The given equation is ${\int }_{-\mathrm{\pi }}^{\mathrm{\pi }}sin2xsin3xdx=0$.

Representing the complex number in exponential form means writing the given complex number in the form of ${\mathit{e}}^{\mathbf{i}\mathbf{\theta }}$.

Consider the function

${\int }_{-\mathrm{\pi }}^{\mathrm{\pi }}\sin 2x\sin 3xdx$

Substitute the exponential form of sine in above function $\sin \theta =\frac{e^{i\theta }-e^{-i\theta }}{2i}$.

$$\begin{gathered} \sin 2x\sin 3x=\left(\frac{e^{2ix}-e^{-2ix}}{2i}\right)\left(\frac{e^{3ix}-e^{-3ix}}{2i}\right) \\ \sin 2x\sin 3x=\frac{1}{-4}\left(e^{5ix}-e^{-ix}-e^{ix}+e^{-5ix}\right) \end{gathered}$$ 

Integrate the derived exponential function.

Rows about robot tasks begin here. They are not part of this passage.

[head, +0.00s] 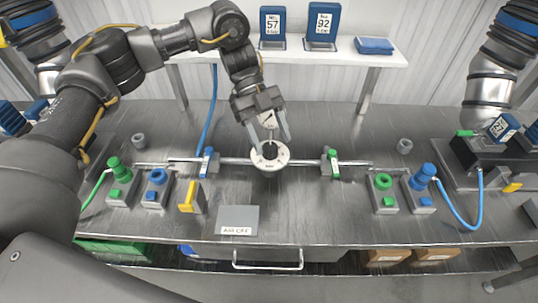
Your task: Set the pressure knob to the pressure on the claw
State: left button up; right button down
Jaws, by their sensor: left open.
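My left gripper (270,138) reaches down over a round white dial with a dark centre (270,156), in the middle of the bench. Its two fingers are apart, above and around the dark centre; I cannot tell whether they touch it. The dial joins a horizontal metal pipe (310,161) to each side. I cannot make out a pressure marking on the claw or read the dial's marks. My right gripper is not in view.
Blue (207,163) and green (330,162) valve handles flank the dial on the pipe. Green and blue fittings stand at both sides. A grey plate (237,220) lies in front. Blue signs (272,26) reading 57 and 92 (321,24) stand on the white shelf (395,55).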

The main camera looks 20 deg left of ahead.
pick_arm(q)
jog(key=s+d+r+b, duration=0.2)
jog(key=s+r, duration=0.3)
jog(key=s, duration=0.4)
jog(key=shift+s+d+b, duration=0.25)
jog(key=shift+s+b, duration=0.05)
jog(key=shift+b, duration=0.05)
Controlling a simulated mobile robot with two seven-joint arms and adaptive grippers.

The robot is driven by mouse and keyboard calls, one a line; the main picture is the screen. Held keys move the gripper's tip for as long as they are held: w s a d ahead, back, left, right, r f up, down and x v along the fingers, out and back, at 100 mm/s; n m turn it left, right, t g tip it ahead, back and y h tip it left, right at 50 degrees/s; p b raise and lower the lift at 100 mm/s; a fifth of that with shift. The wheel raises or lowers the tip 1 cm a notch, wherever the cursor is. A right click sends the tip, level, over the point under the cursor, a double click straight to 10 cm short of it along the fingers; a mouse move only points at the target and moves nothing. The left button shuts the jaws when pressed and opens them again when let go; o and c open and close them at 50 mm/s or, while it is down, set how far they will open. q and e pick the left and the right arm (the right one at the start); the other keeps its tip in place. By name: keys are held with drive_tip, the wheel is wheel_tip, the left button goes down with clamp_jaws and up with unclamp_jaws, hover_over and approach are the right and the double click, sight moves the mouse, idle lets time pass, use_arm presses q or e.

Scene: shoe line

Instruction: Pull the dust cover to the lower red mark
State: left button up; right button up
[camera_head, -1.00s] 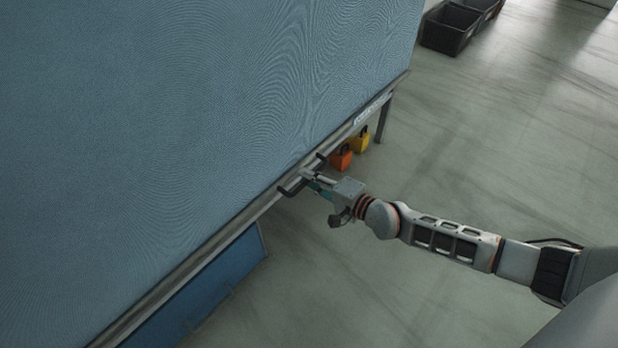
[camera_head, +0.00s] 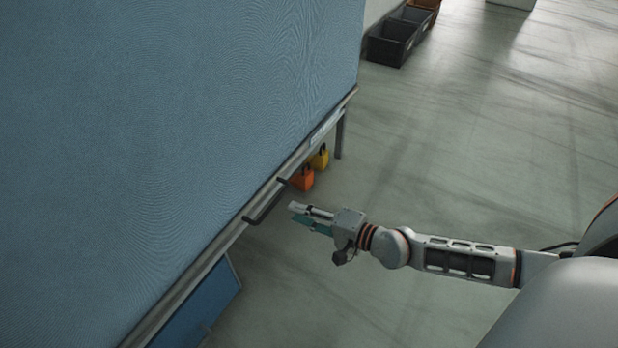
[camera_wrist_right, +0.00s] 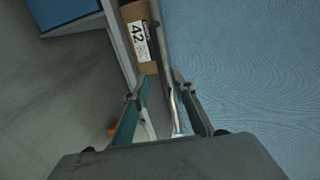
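The blue dust cover (camera_head: 180,130) hangs as a large sheet over the left of the head view and also fills the right of the wrist view (camera_wrist_right: 250,70). A grey bar (camera_head: 215,250) runs along its lower edge, with a dark handle (camera_head: 266,205) on it. My right gripper (camera_head: 297,212) is just right of the handle, with a small gap between them in the head view. In the wrist view its two fingers (camera_wrist_right: 166,95) stand apart with nothing gripped. My left gripper is not in view. No red mark can be made out.
An orange padlock-like object (camera_head: 302,179) and a yellow one (camera_head: 319,159) hang below the bar. A blue panel (camera_head: 205,305) stands under it. Dark crates (camera_head: 392,43) stand at the back. A cardboard box labelled 42 (camera_wrist_right: 138,38) shows beside the cover. The floor at right is clear.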

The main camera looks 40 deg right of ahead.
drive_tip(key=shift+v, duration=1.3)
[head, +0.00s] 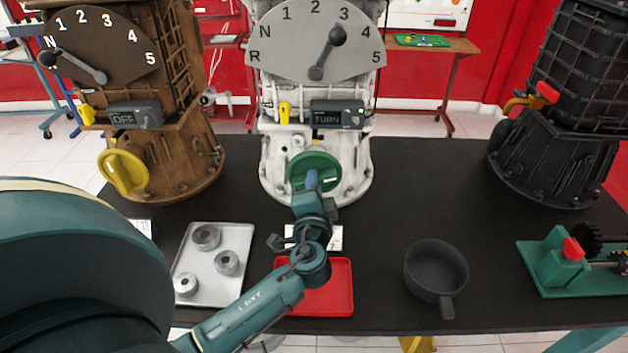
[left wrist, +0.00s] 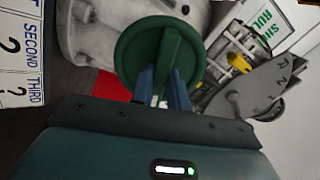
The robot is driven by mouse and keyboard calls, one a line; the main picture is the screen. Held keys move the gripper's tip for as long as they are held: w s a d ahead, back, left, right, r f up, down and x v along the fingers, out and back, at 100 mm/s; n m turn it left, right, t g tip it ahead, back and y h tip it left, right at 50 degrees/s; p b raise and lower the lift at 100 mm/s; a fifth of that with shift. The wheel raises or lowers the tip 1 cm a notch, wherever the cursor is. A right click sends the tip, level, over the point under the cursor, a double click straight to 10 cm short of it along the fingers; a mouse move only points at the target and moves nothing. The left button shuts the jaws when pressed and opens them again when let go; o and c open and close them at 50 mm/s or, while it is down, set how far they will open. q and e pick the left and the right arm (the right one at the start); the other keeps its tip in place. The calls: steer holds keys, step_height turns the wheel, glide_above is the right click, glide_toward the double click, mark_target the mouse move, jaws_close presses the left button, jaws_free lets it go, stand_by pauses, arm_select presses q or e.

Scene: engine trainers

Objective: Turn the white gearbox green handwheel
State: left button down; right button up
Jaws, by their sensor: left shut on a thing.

${\int }_{-\mathrm{\pi }}^{\mathrm{\pi }}\sin 2x\sin 3xdx={\int }_{-\mathrm{\pi }}^{\mathrm{\pi }}\frac{1}{-4}\left(e^{5ix}-e^{-ix}-e^{ix}+e^{-5ix}\right)dx$

Substitute the limit.

$$\begin{gathered} {\int }_{-\mathrm{\pi }}^{\mathrm{\pi }}\sin 2x\sin 3xdx=\frac{1}{-4}{\left(\frac{e^{5ix}}{5i}-\frac{e^{ix}}{-i}-\frac{e^{ix}}{i}+\frac{e^{-5ix}}{-5i}\right)}_{x=-\mathrm{\pi }}^{\mathrm{\pi }} \\ =\frac{1}{-4}\left(\frac{e^{i5\mathrm{\pi }}-e^{-5i\mathrm{\pi }}}{5i}+\frac{e^{-i\mathrm{\pi }}-e^{-i\mathrm{\pi }}}{i}\right)-\frac{1}{-4}\left(\frac{e^{-i5\mathrm{\pi }}-e^{-5i\mathrm{\pi }}}{5i}+\frac{e^{i\mathrm{\pi }}-e^{-i\mathrm{\pi }}}{i}\right) \\ =\frac{1}{-4}\left(\frac{2}{5i}\left(e^{i5\mathrm{\pi }}-e^{-5i\mathrm{\pi }}\right)-\frac{2}{i}\left(e^{i\mathrm{\pi }}-e^{-i\mathrm{\pi }}\right)\right) \\ =-\frac{1}{5}\left(\frac{e^{i5\mathrm{\pi }}-e^{-i\mathrm{\pi }}}{2i}\right)+\frac{\left(e^{-i\mathrm{\pi }}-e^{-i\mathrm{\pi }}\right)}{2i} \\ =-\frac{1}{5}\sin 5\mathrm{\pi }+\mathrm{sin\pi } \end{gathered}$$

${\int }_{-\mathrm{\pi }}^{\mathrm{\pi }}\sin 2x\sin 3xdx=0$

Therefore, it has been shown that ${\int }_{-\mathrm{\pi }}^{\mathrm{\pi }}\sin 2x\sin 3xdx=0$after integrating it in exponential form ${\int }_{-\mathrm{\pi }}^{\mathrm{\pi }}\frac{1}{-4}\left(e^{5ix}-e^{-ix}-e^{ix}+e^{-5ix}\right)dx$ .